* begin *

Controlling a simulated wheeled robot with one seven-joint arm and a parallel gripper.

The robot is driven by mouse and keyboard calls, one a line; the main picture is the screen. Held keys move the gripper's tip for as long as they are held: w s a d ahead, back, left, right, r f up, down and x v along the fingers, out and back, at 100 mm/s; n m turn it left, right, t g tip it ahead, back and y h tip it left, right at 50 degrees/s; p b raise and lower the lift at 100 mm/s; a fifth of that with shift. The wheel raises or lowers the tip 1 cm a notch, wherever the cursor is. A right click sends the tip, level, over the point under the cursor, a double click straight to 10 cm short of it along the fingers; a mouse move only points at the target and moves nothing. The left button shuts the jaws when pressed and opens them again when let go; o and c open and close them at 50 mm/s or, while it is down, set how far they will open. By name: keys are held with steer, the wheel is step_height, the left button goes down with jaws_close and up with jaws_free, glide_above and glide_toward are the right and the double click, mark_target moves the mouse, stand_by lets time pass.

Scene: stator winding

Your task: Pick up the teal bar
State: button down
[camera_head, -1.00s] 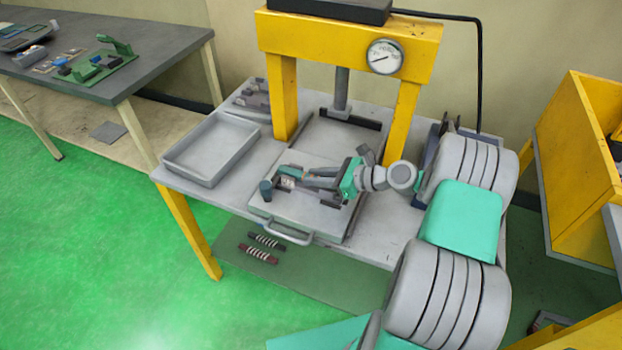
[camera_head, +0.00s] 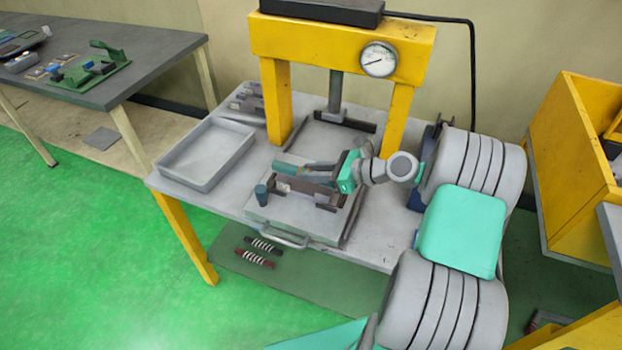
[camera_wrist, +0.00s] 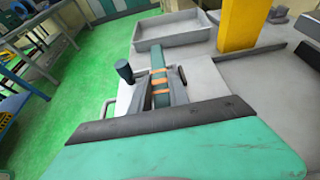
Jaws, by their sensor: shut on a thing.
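The teal bar (camera_head: 286,164) is between the fingers of my gripper (camera_head: 312,170), which is shut on it. It is held above the fixture (camera_head: 300,187) on the grey plate (camera_head: 272,212), with its free end pointing left in the head view. In the wrist view the bar (camera_wrist: 157,58) runs away from me between the fingers of my gripper (camera_wrist: 161,88), and orange-brown bands cross it. A dark teal round knob (camera_head: 261,194) stands at the plate's left side. The fingers partly hide the bar.
An empty grey tray (camera_head: 246,153) lies to the left on the table. Two coil-wrapped rods (camera_head: 254,257) lie on the low green surface below. A handle (camera_head: 285,241) projects from the plate's front.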

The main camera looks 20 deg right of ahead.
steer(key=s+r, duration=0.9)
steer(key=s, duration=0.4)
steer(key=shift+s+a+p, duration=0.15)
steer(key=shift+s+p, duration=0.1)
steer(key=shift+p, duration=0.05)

* end *

Brief → Print each line from the one containing "[camera_wrist, +0.00s]" through the last line of the listing, both included, exactly and with no pictures.

Answer to this task →
[camera_wrist, +0.00s] 
Jaws, by their sensor: shut on a thing.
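The teal bar (camera_head: 286,164) is between the fingers of my gripper (camera_head: 312,170), which is shut on it. It is held above the fixture (camera_head: 300,187) on the grey plate (camera_head: 272,212), with its free end pointing left in the head view. In the wrist view the bar (camera_wrist: 157,58) runs away from me between the fingers of my gripper (camera_wrist: 161,88), and orange-brown bands cross it. A dark teal round knob (camera_head: 261,194) stands at the plate's left side. The fingers partly hide the bar.
An empty grey tray (camera_head: 246,153) lies to the left on the table. Two coil-wrapped rods (camera_head: 254,257) lie on the low green surface below. A handle (camera_head: 285,241) projects from the plate's front.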

The main camera looks 20 deg right of ahead.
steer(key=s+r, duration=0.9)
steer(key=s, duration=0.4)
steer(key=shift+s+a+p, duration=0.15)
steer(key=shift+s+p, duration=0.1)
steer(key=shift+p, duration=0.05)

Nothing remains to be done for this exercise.